Ho sempre creduto infatti che i linguaggi debbano essere interscambiabili ma rispettando le loro identità. Il lavoro del fotografo è un lavoro di ricerca e di sperimentazione, se lo vuole fare. Preferisco infatti una fotografia che ti costringa a pensare altrimenti non serve a niente e a nessuno se non a gratificare lo sguardo del collezionista.

Ci sono tue opere che si avvicinano alle dinamiche pittorialiste?

Certo, perché no. C’è un lavoro, quello che riguarda i dipinti alla Pinacoteca dell’Accademia Carrara, (Fuori tempo, 2008): ho ripreso i volti spostando la macchina davanti alle tele così che la superfice pittorica potesse “animarsi” e diventare movimento. Questo lavoro può avere una matrice pittorialista ma il “mio pittorialismo” lo si può trovare nel pensiero e nel movimento della ripresa fotografica.

Quando sono arrivato a Bergamo in Accademia c’era un Consiglio di Amministrazione dove il più giovane aveva l’età che ho io adesso. Venivo da Matera e mi sono trovato queste persone che mi guardavano e dicevano: “Questo non è un pittore, non è famoso, è solo un fotografo” e mi chiedevano cosa c’entrasse la fotografia con l’Accademia.

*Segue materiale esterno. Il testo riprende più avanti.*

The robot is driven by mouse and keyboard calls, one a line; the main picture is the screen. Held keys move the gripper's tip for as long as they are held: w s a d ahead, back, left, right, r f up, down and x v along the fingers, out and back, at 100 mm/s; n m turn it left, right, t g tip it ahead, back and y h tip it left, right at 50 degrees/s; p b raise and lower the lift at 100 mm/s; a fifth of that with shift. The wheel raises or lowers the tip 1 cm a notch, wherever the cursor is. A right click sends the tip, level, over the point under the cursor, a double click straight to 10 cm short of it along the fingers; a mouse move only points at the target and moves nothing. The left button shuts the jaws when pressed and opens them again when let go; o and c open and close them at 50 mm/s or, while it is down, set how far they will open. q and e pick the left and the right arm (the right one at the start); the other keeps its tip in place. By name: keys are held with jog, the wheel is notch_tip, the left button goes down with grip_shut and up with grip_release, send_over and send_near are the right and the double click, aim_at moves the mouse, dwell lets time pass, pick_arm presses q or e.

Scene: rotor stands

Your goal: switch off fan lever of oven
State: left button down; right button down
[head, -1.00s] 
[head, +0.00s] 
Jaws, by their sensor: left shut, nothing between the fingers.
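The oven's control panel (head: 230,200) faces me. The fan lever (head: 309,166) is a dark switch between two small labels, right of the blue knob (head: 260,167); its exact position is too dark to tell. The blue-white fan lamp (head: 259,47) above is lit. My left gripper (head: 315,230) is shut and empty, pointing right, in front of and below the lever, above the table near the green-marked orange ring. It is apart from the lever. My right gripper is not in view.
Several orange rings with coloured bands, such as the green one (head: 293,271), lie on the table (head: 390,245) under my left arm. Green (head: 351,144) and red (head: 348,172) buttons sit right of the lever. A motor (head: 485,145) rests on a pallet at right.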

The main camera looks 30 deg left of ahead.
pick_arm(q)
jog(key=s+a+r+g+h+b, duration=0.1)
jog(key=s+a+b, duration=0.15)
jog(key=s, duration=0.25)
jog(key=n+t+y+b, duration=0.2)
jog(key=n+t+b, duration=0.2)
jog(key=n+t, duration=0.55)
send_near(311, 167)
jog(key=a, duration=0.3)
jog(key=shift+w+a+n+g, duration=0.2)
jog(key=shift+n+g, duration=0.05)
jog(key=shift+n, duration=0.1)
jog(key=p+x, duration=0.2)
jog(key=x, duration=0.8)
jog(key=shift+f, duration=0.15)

La storia dell’arte e la storia della fotografia sono interessanti quando vengono collegate fra di loro. Oggi infatti dovremmo inventare dei metodi di apprendimento non tradizionali, più collegati alle esigenze delle nuove generazioni.

L’Accademia di Bergamo è stata impostata da me su questi concetti. È un gioiellino quest’Accademia: lo dichiaro apertamente perché merita attenzione.

Come direttore, personalmente, ho vissuto un periodo molto impegnativo, ma la scelta di relazionare la scuola con la realtà produttiva del territorio e l’interazione con altre discipline artistiche mi ha dato molta soddisfazione e ha portato l’Accademia a superare la dimensione localistica e a misurarsi validamente anche con le Accademie europee.